Young Marianne’s story is filled with the same questions that the daughter of editor Frank Bures asked.  How do you live in a world with sadness and fear? How can I?  But young Marianne had no father to ask.  She could not make sense of a world where WHAT CAUSES WHAT had no causal relationship.  The world was an unkind place and the only way to survive was to separate from herself.  Marianne became Marion. 

Yesterday at the Denver Woman’s Press Club, Cara Lopez Lee and I hosted a Sunday writing salon, TheMemoir Mansion: Truth Dwells in Many Rooms.  We talked about how we had each structured our memoirs, Cara’s a braiding together of three different strands in her life, mine following more the pattern of what Joseph Campbell referred to as The Hero’s Journey in his book Hero with a Thousand Faces. 

Campbell teaches us that the kingdom of the divine world and the kingdom of the human world are actually one.  “The realm of the gods is a forgotten dimension of the world we know.”

The forgotten dimension.  I sometimes refer to this as “the place where two stories meet.”  It is the place where Marianne and Marion meet.  Where the young solder from the Vietnam War finally met the older, seasoned Pulitzer-winning author—where Tracy Kidder met Tracy Kidder.  It is the place I tried to find in the first story I wrote at the age of 13 on a train leaving Rome in 1965. It is the place I searched for when writing In Search of Kinship.
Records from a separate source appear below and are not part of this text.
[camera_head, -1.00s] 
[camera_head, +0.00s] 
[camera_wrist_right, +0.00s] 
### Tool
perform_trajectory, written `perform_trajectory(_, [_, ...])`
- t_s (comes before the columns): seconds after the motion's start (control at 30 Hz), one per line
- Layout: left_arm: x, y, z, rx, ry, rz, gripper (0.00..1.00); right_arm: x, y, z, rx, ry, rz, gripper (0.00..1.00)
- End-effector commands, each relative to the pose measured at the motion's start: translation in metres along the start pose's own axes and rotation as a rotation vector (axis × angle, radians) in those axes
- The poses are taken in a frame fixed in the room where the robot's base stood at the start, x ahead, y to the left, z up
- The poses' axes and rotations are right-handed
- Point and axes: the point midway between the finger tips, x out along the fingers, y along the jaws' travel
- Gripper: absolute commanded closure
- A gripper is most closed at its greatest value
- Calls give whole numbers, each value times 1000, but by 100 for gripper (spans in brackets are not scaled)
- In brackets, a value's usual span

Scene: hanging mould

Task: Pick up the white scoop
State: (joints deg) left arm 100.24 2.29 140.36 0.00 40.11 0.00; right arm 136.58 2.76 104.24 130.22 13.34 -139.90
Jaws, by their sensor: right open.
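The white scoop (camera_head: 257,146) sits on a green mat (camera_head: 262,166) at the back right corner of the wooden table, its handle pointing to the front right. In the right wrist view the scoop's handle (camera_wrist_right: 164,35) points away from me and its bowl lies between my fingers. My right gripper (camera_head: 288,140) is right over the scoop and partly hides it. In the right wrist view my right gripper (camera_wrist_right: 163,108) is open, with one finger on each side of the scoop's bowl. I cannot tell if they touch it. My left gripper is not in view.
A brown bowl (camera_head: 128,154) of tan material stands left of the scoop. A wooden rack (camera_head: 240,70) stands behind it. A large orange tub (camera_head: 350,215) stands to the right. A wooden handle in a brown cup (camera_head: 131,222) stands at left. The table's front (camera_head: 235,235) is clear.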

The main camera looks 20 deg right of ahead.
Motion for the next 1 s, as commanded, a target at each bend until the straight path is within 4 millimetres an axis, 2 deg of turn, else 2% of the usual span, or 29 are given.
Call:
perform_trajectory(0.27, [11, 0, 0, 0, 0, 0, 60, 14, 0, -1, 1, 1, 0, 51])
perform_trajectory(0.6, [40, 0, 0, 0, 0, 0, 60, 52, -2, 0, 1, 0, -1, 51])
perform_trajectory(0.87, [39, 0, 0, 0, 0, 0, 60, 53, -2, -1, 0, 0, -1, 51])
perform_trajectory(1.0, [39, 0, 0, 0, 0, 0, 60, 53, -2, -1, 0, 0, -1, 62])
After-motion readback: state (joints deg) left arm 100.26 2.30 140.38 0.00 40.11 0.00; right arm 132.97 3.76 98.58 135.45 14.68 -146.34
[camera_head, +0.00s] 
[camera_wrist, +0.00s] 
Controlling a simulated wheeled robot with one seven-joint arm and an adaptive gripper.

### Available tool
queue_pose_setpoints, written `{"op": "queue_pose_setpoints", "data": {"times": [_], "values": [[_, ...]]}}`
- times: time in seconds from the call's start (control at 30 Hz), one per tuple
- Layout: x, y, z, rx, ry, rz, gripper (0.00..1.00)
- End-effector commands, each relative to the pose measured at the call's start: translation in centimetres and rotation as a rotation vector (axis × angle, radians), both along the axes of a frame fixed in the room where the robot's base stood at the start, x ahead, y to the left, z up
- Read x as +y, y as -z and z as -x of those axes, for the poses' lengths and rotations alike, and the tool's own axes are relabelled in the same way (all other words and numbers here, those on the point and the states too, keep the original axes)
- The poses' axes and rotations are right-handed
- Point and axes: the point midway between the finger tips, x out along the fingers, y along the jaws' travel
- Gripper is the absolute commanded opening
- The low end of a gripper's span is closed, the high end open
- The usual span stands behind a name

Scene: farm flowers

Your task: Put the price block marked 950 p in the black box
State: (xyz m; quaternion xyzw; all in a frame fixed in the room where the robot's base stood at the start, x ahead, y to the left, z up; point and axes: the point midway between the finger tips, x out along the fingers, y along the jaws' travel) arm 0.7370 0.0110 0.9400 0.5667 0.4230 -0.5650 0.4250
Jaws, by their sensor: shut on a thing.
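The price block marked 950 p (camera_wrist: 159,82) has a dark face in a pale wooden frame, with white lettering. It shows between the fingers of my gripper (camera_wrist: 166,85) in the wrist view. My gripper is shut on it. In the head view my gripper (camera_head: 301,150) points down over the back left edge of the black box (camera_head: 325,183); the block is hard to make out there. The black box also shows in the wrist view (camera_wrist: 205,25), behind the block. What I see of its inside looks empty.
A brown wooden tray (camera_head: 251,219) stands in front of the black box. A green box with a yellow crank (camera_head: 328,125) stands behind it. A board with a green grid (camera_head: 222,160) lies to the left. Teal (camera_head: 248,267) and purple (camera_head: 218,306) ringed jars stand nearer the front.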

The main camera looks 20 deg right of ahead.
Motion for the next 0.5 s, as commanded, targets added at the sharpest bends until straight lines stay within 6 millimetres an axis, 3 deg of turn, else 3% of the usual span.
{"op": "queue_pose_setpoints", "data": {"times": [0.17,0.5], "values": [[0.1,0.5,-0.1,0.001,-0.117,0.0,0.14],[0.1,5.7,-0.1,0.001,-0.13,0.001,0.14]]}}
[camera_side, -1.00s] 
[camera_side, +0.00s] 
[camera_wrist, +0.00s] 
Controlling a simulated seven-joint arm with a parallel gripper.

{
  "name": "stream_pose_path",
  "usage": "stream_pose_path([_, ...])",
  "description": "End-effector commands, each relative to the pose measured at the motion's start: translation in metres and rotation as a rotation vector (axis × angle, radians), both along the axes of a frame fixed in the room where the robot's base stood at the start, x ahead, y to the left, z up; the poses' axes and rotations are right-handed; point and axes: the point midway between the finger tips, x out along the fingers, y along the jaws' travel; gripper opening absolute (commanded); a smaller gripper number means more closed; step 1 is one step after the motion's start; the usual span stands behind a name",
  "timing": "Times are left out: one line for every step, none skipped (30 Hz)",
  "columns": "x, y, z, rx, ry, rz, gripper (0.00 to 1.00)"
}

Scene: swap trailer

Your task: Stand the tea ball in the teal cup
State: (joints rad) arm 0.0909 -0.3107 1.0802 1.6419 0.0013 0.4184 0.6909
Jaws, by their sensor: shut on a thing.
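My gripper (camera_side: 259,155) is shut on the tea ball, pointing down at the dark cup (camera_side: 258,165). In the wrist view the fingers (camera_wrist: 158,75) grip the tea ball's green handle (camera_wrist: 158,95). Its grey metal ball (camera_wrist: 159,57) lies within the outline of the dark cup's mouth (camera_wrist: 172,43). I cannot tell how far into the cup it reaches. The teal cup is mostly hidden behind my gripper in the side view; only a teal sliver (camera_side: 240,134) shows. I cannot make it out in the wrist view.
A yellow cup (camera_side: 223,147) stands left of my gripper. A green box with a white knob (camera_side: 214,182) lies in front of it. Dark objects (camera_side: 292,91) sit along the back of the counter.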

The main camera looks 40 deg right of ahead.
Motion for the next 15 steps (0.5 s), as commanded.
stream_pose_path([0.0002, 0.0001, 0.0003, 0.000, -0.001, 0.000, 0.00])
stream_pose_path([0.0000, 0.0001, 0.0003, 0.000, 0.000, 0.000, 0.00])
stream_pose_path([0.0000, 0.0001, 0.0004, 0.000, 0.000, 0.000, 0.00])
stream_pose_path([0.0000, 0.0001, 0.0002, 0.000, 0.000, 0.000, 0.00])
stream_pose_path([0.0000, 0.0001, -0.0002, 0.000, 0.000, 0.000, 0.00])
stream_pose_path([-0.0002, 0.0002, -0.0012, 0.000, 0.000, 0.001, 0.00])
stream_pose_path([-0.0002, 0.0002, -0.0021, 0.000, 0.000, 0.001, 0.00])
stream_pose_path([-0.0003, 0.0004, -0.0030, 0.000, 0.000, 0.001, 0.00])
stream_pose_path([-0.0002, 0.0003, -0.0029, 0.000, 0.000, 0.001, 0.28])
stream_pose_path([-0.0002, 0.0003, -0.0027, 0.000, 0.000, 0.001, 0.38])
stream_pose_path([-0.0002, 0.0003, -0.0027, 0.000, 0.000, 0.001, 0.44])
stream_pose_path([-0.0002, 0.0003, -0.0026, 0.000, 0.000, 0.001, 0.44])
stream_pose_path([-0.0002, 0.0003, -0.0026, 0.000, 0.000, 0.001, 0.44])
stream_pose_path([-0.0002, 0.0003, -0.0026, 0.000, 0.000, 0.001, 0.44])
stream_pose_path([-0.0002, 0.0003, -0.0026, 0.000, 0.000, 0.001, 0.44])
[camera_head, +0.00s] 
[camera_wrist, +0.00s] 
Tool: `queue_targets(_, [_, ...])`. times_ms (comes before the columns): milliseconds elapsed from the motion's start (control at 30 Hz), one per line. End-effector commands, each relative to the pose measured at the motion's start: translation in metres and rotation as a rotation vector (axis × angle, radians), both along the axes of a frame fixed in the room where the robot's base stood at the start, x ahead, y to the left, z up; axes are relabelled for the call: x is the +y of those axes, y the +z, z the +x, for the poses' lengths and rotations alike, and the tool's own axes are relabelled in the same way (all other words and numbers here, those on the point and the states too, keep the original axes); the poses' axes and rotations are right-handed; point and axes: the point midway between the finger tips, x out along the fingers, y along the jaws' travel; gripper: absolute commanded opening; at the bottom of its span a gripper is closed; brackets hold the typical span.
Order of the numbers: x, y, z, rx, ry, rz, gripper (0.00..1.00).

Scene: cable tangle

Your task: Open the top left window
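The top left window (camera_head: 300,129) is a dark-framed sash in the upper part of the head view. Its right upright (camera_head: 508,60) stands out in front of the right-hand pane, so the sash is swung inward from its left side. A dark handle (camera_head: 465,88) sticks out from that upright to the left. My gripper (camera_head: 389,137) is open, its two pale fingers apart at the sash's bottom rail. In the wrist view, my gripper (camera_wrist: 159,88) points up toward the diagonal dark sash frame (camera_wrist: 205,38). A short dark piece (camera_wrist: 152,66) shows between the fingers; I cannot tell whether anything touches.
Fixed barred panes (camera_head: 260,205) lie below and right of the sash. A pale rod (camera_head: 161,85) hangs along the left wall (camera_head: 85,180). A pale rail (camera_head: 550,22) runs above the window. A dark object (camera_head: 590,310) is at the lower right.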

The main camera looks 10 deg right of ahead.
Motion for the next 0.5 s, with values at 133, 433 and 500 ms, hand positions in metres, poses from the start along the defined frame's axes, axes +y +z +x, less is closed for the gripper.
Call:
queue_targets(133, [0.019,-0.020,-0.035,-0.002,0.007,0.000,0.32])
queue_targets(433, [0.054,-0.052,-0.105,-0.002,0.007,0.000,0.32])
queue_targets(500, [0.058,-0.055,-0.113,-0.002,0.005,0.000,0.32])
It is the place I search for even now as I write this.

When we are brave enough to seek this hidden dimension—to find the beauty in the pain, the grace within the fall from grace, the god within the beast, the prayer within the unholy—our stories begin to unfurl fully, revealing the side of ourselves that reaches toward the light, and the side of ourselves that knows only darkness.  It is the place of Wholeness, the place of Joy. 

Note: The Memory of Love is a 2013 Penguin USA Paperback Original.